> GIVEN INFORMATION:
+--

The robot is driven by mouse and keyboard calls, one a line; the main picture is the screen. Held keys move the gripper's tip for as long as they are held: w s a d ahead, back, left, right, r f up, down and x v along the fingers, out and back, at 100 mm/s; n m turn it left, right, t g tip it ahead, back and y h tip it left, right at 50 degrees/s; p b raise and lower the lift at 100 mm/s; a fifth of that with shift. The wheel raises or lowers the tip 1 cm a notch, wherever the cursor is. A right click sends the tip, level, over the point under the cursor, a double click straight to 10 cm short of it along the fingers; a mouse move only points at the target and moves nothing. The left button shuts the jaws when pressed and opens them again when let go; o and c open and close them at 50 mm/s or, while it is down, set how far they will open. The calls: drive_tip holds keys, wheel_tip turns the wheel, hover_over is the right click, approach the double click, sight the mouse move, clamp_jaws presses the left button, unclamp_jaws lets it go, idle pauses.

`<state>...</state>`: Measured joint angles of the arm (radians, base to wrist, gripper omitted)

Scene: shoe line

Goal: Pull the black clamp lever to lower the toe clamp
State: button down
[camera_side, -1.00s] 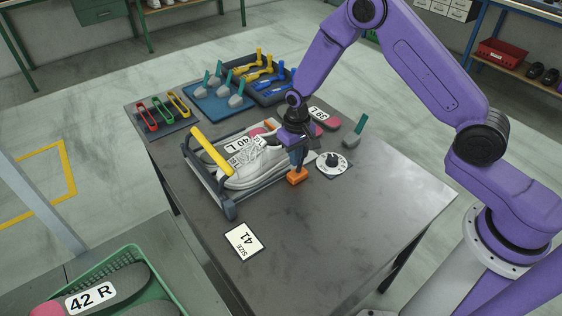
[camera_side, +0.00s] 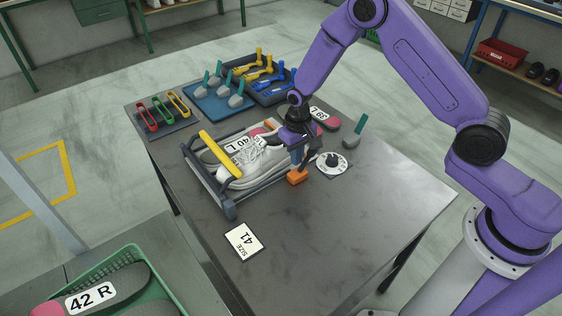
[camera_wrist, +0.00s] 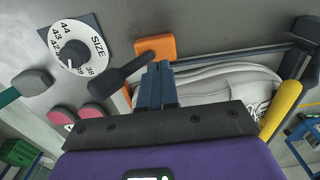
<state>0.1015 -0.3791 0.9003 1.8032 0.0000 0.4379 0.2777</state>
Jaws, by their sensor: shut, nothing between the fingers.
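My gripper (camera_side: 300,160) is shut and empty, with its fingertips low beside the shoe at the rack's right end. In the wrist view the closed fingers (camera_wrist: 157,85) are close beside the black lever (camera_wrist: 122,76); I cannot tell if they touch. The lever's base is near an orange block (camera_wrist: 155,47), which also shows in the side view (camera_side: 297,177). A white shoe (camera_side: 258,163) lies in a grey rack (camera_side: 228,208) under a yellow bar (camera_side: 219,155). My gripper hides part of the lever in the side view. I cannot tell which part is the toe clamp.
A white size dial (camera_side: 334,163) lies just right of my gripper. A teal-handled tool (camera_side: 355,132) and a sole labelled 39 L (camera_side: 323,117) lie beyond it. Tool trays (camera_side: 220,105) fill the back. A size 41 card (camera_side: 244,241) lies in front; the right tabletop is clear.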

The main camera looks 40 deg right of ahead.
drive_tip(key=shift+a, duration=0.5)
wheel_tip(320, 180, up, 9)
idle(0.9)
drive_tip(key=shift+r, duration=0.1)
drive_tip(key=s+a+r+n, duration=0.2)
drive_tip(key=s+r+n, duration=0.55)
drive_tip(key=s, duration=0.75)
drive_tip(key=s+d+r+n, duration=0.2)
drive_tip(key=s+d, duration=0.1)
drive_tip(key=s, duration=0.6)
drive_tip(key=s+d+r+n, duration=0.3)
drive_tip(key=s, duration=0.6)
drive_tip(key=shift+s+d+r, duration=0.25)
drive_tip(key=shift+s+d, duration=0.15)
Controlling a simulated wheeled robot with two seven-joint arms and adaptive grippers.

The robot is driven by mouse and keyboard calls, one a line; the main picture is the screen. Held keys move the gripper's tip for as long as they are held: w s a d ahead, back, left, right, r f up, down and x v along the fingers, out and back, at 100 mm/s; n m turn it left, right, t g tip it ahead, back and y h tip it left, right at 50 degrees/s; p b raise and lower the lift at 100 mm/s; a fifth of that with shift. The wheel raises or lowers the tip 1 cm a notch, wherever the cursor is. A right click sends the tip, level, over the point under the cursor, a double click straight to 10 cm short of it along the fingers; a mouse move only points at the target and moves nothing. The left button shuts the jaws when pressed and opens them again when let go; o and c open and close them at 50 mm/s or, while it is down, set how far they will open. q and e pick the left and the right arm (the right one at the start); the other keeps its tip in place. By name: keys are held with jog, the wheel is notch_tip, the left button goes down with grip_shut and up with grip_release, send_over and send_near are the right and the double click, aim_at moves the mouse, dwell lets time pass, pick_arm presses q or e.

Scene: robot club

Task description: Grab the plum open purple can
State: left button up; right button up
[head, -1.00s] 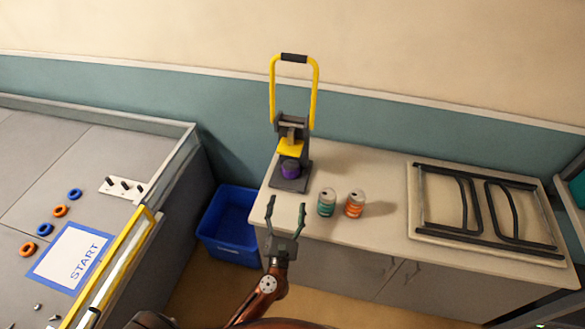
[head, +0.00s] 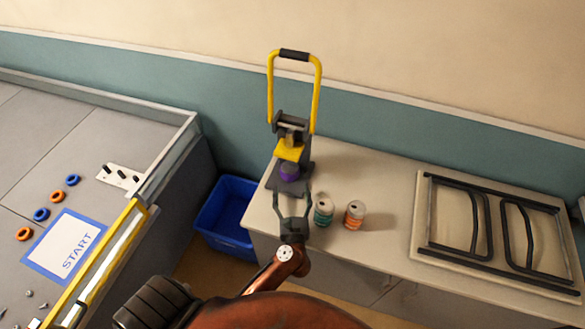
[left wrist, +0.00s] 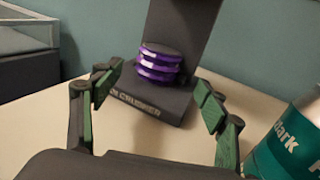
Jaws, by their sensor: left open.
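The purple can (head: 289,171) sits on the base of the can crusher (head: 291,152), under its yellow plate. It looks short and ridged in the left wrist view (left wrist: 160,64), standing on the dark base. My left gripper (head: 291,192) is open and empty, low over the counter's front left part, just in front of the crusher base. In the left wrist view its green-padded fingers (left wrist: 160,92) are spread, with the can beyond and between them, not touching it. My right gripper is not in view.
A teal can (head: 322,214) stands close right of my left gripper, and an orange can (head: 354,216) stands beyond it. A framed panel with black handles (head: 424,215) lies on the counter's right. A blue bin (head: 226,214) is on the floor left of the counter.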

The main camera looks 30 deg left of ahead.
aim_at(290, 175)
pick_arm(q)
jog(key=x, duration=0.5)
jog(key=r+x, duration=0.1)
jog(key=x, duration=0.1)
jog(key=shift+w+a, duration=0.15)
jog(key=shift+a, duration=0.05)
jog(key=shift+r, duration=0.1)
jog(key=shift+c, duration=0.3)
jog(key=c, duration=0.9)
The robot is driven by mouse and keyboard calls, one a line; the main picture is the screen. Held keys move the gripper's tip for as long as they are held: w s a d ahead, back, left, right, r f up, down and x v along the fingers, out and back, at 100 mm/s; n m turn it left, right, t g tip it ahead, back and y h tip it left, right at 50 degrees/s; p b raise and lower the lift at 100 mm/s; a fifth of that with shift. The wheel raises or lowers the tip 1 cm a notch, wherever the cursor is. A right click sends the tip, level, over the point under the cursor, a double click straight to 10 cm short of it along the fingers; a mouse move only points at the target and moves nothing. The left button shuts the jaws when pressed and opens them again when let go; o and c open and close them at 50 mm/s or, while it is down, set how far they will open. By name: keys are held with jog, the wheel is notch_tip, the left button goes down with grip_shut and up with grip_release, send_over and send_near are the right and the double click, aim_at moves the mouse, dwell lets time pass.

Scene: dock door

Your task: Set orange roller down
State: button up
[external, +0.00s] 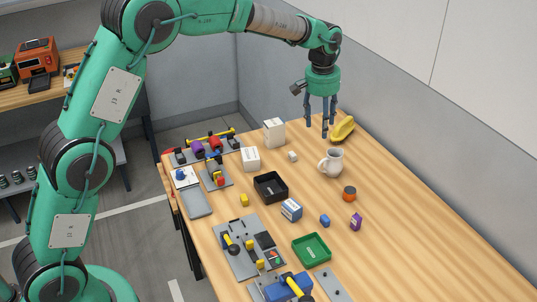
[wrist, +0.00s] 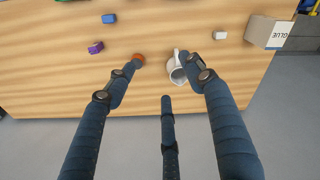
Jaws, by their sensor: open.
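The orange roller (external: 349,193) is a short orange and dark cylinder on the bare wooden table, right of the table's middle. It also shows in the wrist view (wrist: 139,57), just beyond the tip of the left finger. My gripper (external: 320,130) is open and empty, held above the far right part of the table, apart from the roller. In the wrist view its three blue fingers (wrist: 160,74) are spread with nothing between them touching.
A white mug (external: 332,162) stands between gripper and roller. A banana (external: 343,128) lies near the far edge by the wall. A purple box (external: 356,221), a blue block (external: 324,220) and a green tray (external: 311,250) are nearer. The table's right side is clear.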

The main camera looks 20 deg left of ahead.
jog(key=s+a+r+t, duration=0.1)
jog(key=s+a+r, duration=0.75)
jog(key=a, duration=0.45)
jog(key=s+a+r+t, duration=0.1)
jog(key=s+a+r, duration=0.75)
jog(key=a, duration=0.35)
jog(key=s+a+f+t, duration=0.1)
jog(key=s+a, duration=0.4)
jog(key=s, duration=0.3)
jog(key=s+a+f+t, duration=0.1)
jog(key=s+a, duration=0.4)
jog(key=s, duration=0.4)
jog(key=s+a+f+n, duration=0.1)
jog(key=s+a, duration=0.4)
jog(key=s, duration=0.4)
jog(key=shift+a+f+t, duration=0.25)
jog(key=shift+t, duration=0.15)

+--

> YOUR TASK: Return precisely the lines of the records, starting with the line that holds "Jaws, by their sensor: open." and ending with the last one.

> WRITTEN SOLUTION:
Jaws, by their sensor: open.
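The orange roller (external: 349,193) is a short orange and dark cylinder on the bare wooden table, right of the table's middle. It also shows in the wrist view (wrist: 139,57), just beyond the tip of the left finger. My gripper (external: 320,130) is open and empty, held above the far right part of the table, apart from the roller. In the wrist view its three blue fingers (wrist: 160,74) are spread with nothing between them touching.
A white mug (external: 332,162) stands between gripper and roller. A banana (external: 343,128) lies near the far edge by the wall. A purple box (external: 356,221), a blue block (external: 324,220) and a green tray (external: 311,250) are nearer. The table's right side is clear.

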The main camera looks 20 deg left of ahead.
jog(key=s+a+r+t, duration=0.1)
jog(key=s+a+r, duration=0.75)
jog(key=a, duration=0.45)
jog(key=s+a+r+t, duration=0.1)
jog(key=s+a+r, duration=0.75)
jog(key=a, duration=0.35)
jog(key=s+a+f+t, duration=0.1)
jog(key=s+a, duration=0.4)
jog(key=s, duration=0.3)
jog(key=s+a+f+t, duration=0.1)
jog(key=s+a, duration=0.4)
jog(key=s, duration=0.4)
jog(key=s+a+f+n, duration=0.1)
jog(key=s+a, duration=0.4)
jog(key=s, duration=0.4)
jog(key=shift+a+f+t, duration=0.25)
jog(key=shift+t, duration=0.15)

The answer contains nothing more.